Are you a crypto trader or a crypto investor? While both crypto trading and investing are aimed at making money, they are fundamentally different methods. If you’re confused about the difference, you have come to the right place.
After reading this guide, you won’t only know the difference between the two, you’ll know which one to go into so that you can increase your chances of maximizing profit from whatever crypto you’re interested in. We’ll start with crypto trading and then crypto investing, highlighting what it is, its pros and cons as well as what makes one different from another.
What Is Crypto Trading?
Technically speaking, crypto trading is the process of selling one crypto asset for another. It requires accurate timing, careful selection of the asset to trade, and managing risks. For example, if I wish to trade Bitcoin, I have to trade it against another asset, say Ethereum. BTC/ETH now becomes my trading pair.

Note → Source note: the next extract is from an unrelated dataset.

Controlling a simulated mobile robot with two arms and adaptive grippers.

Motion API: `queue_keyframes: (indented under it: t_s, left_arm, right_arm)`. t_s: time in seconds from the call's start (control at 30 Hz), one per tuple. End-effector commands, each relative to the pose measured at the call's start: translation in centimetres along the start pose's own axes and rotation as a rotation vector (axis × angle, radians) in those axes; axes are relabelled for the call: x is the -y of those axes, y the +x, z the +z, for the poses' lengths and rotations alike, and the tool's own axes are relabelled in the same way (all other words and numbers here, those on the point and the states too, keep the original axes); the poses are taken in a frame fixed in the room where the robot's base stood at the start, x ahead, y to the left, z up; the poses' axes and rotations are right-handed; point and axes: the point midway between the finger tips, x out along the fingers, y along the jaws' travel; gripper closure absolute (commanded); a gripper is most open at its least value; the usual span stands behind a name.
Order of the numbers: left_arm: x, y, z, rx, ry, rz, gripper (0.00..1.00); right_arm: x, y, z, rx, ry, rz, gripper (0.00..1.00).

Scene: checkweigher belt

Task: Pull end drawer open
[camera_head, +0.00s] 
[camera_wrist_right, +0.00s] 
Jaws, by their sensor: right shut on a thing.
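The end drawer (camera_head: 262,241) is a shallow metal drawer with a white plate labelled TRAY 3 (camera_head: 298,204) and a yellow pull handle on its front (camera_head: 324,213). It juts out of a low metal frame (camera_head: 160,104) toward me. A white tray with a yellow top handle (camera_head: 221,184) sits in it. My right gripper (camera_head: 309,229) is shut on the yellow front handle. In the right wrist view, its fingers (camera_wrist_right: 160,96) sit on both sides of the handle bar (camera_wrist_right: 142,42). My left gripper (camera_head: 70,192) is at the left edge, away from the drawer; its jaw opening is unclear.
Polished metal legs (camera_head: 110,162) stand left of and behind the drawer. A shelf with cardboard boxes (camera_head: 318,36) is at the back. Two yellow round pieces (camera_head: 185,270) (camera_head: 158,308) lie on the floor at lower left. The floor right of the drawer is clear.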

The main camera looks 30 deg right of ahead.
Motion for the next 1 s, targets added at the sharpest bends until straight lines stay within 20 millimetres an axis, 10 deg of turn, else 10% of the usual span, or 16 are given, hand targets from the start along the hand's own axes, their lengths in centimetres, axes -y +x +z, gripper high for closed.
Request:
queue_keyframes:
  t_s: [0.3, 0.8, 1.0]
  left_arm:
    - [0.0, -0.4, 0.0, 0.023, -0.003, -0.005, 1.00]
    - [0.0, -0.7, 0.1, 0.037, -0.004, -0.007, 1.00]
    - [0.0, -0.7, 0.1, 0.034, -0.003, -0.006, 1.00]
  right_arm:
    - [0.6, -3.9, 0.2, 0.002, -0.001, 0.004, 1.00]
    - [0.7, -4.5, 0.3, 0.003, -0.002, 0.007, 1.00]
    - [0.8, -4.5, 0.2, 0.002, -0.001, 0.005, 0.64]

The next thing is for me to research the market using different tools and conclude that BTC will rise against ETH or the other way around. I will then place my sell or buy order for BTC against ETH based on this conclusion and watch. Crypto trading involves high risk and to minimize that risk, traders use many tools.
To minimize loses should my conclusion be wrong, I’ll set a stop loss – a price at which the trade will stop automatically if I’m losing. I’ll also set a take profit, which is a the price at which the trade stops and I harvest my profits if I’m right. You don’t want to get greedy and lose the gains you already have.
There are many trading strategies that crypto traders employ, depending on their level of experience and many other factors. These include:
Arbitrage trading: This takes advantage of price differences of an asset on different exchanges. BTC may be selling for $10,000 on Binance for instance, but selling at $11,000 on a Japanese exchange. I’ll then buy on Binance and sell on that exchange, making $1,000 on each BTC.
Day trading: traders engaging in this only trade within 24 hours, so they’re always looking out for trade opportunities to take advantage of.
Swing trading: involves taking advantage of huge price movements in a certain direction to make profits within a short time.
These are just few of the trading strategies you can use to trade. It is however quite risky and you’ll need time to be good at it and make more profits than losses.
What Is Crypto Investing?
Crypto investing is quite a different ball game because it doesn’t involve the kind of strategizing required to trade safely. Instead, you simply acquire the asset and wait for the price to appreciate. While crypto trading can yield quick results, crypto investing is usually a long-term game, and your risks are minimized.
This also doesn’t require so much technical knowledge. Anyone can buy and hold crypto assets if they can operate a crypto wallet. There are even options for you to invest and have someone else manage your portfolio, which makes it even easier. However, the safest way to hold crypto is to hold it yourself. For if it’s not your keys, it’s not your asset.
Just like crypto trading though, there are different strategies you can use to invest in crypto. These include:
Hodl: this is the good old hodling where you simply buy and hold the asset in your wallet. You don’t need to do anything other than wait for the market to move in your favour and then sell to make proit.
Dollar cost averaging: this is just like hodling, but you keep adding to your portfolio at regular intervals, regardless of what the market is doing. This ends up giving you an excellent average purchasing price, thus increasing your chances of profiting.
These are the basic methods and every other method such as value investing, growth investing, and index fund investing are just variations of them. If you’re just entering the crypto space, you’ll be better off with crypto investing until you learn to trade.